A ratty little woman with very long hair. This hair is very stringy, and all different lengths. She is soo skinny, without much muscle in her legs. She always wears a suit with the jacket way too big and pants way too small, so she looks like a corporate football player with her triangle shoulders and petite stick legs. She compliments this ill-fitting outfit with dark stockings, and yes, sneakers.

Why do women wear sneakers with stockings? My old principle used to do it as well; reasoning that she was on her feet all day. Then why not relax the dress code and wear designer jeans, a simple tee shirt, and then the sneakers... thus looking uniformly chic. I don't care how much you paid for your Armani, if you've got big white sports kicks on, there is no redemption.

Next, Mr. Diet Pepsi Man. Every morning, after locking up my ten speed at the communal bike lot, I walk up to the platform to join all the coffee-cradling commuters. Except for one slightly potbellied fellow. Rather than the Green Mountain and New York Times, he holds a Diet Pepsi and New York Post. Who reads the Post? And drinks Pepsi for breakfast? I admit to being hooked on carbonated aspertame as well, but not at the break of dawn for crissakes. But it suits his dryness. I can see the tiredness, or blandness, in his eyes. Must be a computer programmer or something logical. He wakes up alone.

My favorite buddy is the Slick Phonebooth Guy. There is perhaps only one car in the pathetically small collection of running MTR trains that hosts a phone booth with a courteously strampotin pull-down seat. I've had the pleasure once of sitting in it, using the convenient counter as an arm rest, and the walls as a barracade from the breath of other passengers. However, what was an even greater pleasure was to sit across from the usual Phonebooth Sitter on several occasions. He is dressed to the tee in a perfectly tailored suit. His slightly-longer than nape-length hair is highlighted and slicked back. He is bronzed. His shoes are shined. He sits with confident as he goes through his paper, usually balancing his elbows on his comfortably spread legs and leaning his weight onto them as opposed to the usual commuter poise of thrusting the pelvis, or more so gut, forward in the seat, to appear casual but come off as gross. That's why Slick Phonebooth Guy is my celebrity. He knows what class is.

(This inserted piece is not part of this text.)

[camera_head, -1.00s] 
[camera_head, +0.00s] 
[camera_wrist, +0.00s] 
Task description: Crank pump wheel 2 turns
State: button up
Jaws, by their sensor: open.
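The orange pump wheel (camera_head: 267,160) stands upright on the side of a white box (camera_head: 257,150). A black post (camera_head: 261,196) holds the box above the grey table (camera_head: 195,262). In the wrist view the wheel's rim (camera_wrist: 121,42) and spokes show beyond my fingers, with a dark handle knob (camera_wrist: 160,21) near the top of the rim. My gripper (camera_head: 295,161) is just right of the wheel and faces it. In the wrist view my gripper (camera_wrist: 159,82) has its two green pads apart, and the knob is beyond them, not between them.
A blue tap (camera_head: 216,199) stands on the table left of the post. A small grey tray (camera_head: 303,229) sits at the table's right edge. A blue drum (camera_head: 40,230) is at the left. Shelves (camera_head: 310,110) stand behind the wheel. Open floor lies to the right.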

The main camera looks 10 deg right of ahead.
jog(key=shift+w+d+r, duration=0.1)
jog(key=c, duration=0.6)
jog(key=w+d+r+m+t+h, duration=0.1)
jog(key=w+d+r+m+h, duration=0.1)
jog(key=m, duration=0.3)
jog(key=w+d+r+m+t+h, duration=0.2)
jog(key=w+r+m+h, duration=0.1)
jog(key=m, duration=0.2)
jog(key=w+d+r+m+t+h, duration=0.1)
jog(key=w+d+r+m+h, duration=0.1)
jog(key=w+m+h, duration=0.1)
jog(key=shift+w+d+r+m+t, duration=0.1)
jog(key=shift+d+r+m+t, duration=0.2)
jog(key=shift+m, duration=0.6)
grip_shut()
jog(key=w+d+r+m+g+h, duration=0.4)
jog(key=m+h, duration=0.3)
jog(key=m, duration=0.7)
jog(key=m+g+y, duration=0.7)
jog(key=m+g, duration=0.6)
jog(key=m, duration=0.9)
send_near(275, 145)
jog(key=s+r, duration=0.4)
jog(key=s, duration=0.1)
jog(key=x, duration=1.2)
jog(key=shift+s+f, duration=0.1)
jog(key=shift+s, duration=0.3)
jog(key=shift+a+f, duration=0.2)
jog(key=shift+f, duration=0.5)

Let me add here my annoyance with men spreading their legs open around my crossed legs if they are sitting across from me. Granted, it is a wonderful exercise of muscle control, for my fear of making thigh contact. But how cocky is that? Denying me my fair portion of space, and then rather than scooting over to split the communal area in half, surrounding mine with the continual threat of uninvited intimate contact.

The last character who stuck out was Inflato-Man. Mind you, I had just come from seeing Supersize Me, and once again feeling revolted by American obesity, crap food, gluttony, and sloth. There he sat, taking up two seats. Snacking on a huge cookie. I love cookies. I could eat a handful of them if given a supportive opportunity. In fact, I myself had a cookie in my backpack, which I was contemplating eating. Granted, mine was a homemade sugarless flourless cashew oatmeal cookie, but a cookie nevertheless. I immediately lost my appetite, punishing myself for his bohemethness. What keeps me from being him?

I'll tell you what. He has a bowl cut. He reads "Trains for Recreation" magazine. He was wearing a collarless tee-shirt, suggesting that he is a blue-collar worker or in a job where he can take a Thursday off. These three clues encourage me to assume that he is not as interested in the Progressive Life as I am. I know, that's jerky of me. Maybe he does some awesome things for the community. Perhaps he makes sick children joyful with his trains. God bless 'em if that's the case. Either way, he should cash in his 400-calorie jumbo chocochip for a homemade sugarless flourless cashew oatmeal cookies, cuz the world needs people like him around.